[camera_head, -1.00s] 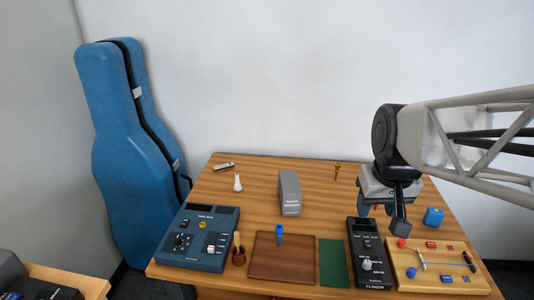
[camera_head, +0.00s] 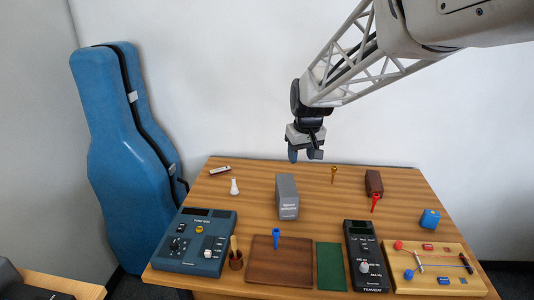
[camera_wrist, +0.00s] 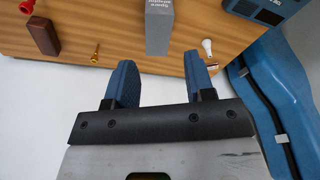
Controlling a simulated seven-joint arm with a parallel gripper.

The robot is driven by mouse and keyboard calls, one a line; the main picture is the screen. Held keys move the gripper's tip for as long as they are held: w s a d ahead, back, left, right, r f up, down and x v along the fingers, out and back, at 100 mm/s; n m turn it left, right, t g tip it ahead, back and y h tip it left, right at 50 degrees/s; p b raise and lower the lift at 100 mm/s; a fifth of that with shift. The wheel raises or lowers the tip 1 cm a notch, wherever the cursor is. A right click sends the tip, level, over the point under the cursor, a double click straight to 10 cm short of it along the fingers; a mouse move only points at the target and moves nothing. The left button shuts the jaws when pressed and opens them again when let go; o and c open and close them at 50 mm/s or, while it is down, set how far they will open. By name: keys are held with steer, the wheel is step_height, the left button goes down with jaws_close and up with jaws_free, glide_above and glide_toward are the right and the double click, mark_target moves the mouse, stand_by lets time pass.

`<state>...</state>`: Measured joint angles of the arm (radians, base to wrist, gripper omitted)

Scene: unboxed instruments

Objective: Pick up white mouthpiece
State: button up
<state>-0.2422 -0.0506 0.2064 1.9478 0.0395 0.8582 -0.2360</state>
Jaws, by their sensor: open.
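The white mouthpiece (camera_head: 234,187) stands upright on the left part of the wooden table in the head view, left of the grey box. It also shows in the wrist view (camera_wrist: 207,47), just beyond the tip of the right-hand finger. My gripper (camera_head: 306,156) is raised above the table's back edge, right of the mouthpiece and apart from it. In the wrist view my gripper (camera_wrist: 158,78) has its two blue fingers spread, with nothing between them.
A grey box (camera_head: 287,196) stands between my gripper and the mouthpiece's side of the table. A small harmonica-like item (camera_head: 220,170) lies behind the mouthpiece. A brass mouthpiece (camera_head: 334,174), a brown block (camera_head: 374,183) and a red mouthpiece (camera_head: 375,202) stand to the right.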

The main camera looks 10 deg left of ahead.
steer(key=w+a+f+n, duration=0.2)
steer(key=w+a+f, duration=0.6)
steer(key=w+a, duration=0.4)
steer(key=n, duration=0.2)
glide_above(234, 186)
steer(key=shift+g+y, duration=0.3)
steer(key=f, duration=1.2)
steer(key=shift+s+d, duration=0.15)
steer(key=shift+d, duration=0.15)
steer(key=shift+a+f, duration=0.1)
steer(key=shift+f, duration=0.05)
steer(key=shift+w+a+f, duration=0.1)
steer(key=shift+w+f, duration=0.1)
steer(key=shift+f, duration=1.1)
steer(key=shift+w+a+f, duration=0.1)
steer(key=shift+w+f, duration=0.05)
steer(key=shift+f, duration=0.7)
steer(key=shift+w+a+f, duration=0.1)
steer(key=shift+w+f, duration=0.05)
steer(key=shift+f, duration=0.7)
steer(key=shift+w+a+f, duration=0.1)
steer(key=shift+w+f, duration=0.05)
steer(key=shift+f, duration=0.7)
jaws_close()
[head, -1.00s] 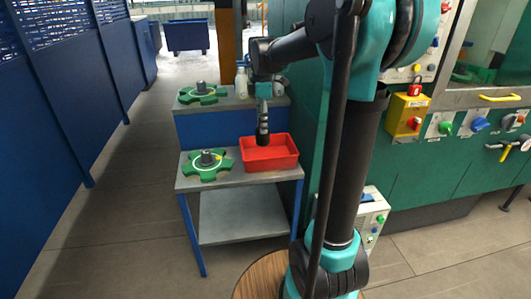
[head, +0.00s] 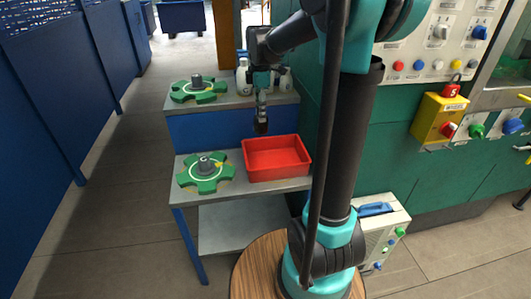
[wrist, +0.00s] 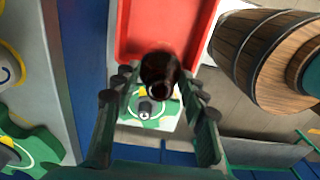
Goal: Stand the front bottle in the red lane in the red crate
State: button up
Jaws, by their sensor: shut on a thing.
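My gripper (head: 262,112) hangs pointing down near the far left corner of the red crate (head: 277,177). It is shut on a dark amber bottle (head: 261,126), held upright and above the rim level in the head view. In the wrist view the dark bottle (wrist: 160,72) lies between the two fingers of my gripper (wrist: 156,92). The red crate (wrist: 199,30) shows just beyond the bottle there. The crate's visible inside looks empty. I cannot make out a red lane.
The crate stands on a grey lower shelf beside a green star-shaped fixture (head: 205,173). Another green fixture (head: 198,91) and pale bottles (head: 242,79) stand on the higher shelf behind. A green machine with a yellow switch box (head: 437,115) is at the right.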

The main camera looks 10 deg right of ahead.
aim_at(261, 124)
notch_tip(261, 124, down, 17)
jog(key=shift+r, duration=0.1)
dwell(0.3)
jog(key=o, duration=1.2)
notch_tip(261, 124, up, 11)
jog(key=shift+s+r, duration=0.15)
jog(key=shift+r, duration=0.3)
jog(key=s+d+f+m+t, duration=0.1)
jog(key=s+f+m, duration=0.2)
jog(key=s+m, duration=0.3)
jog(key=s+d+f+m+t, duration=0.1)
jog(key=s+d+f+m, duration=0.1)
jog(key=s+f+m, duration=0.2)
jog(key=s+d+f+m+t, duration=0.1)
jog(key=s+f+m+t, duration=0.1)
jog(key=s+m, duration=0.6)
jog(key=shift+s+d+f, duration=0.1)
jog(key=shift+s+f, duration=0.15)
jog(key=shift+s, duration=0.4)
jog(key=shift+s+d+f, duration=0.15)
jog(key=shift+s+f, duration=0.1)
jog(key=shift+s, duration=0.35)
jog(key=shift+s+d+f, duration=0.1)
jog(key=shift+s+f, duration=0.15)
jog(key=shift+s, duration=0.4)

### Direction
Repeat each record exactly, with the pictures left out.

### Full output
[camera_head, -1.00s] 
[camera_head, +0.00s] 
[camera_wrist, +0.00s] 
Controlling a simulated seven-joint arm with a parallel gripper.

The robot is driven by mouse and keyboard calls, one a line; the main picture is the screen. Held keys move the gripper's tip for as long as they are held: w s a d ahead, back, left, right, r f up, down and x v along the fingers, out and back, at 100 mm/s; n m turn it left, right, t g tip it ahead, back and y h tip it left, right at 50 degrees/s; p b raise and lower the lift at 100 mm/s; a fifth of that with shift. The wheel raises or lowers the tip 1 cm a notch, wherever the cursor is. A right click sends the tip, level, over the point under the cursor, a double click straight to 10 cm short of it along the fingers; a mouse move only points at the target and moves nothing. The left button shuts the jaws when pressed and opens them again when let go; o and c open and close them at 50 mm/s or, while it is down, set how far they will open. By name: keys are held with steer, the wheel is step_height, the left button goes down with jaws_close and up with jaws_free, glide_above and glide_toward are the right and the double click, mark_target moves the mouse, stand_by lets time pass.

`<state>...</state>`: Measured joint angles of the arm (radians, base to wrist, gripper omitted)

Scene: unboxed instruments

Objective: Pick up white mouthpiece
State: button up
<state>-0.2422 -0.0506 0.2064 1.9478 0.0395 0.8582 -0.2360</state>
Jaws, by their sensor: open.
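The white mouthpiece (camera_head: 234,187) stands upright on the left part of the wooden table in the head view, left of the grey box. It also shows in the wrist view (camera_wrist: 207,47), just beyond the tip of the right-hand finger. My gripper (camera_head: 306,156) is raised above the table's back edge, right of the mouthpiece and apart from it. In the wrist view my gripper (camera_wrist: 158,78) has its two blue fingers spread, with nothing between them.
A grey box (camera_head: 287,196) stands between my gripper and the mouthpiece's side of the table. A small harmonica-like item (camera_head: 220,170) lies behind the mouthpiece. A brass mouthpiece (camera_head: 334,174), a brown block (camera_head: 374,183) and a red mouthpiece (camera_head: 375,202) stand to the right.

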The main camera looks 10 deg left of ahead.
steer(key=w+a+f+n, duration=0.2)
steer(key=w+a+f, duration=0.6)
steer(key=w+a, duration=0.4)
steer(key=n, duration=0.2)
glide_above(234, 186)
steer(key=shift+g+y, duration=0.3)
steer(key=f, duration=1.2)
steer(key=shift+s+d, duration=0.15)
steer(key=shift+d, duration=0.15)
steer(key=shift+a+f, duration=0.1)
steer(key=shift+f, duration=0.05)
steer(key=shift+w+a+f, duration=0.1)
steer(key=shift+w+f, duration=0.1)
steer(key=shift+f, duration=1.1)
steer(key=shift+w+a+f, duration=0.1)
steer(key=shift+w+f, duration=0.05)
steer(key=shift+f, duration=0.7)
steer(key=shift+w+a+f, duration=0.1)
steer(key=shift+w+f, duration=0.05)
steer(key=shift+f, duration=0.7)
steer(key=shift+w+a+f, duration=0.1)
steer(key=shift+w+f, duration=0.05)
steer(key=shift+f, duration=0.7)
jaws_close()
[head, -1.00s] 
[head, +0.00s] 
[wrist, +0.00s] 
Goal: Stand the front bottle in the red lane in the red crate
State: button up
Jaws, by their sensor: shut on a thing.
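My gripper (head: 262,112) hangs pointing down near the far left corner of the red crate (head: 277,177). It is shut on a dark amber bottle (head: 261,126), held upright and above the rim level in the head view. In the wrist view the dark bottle (wrist: 160,72) lies between the two fingers of my gripper (wrist: 156,92). The red crate (wrist: 199,30) shows just beyond the bottle there. The crate's visible inside looks empty. I cannot make out a red lane.
The crate stands on a grey lower shelf beside a green star-shaped fixture (head: 205,173). Another green fixture (head: 198,91) and pale bottles (head: 242,79) stand on the higher shelf behind. A green machine with a yellow switch box (head: 437,115) is at the right.

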The main camera looks 10 deg right of ahead.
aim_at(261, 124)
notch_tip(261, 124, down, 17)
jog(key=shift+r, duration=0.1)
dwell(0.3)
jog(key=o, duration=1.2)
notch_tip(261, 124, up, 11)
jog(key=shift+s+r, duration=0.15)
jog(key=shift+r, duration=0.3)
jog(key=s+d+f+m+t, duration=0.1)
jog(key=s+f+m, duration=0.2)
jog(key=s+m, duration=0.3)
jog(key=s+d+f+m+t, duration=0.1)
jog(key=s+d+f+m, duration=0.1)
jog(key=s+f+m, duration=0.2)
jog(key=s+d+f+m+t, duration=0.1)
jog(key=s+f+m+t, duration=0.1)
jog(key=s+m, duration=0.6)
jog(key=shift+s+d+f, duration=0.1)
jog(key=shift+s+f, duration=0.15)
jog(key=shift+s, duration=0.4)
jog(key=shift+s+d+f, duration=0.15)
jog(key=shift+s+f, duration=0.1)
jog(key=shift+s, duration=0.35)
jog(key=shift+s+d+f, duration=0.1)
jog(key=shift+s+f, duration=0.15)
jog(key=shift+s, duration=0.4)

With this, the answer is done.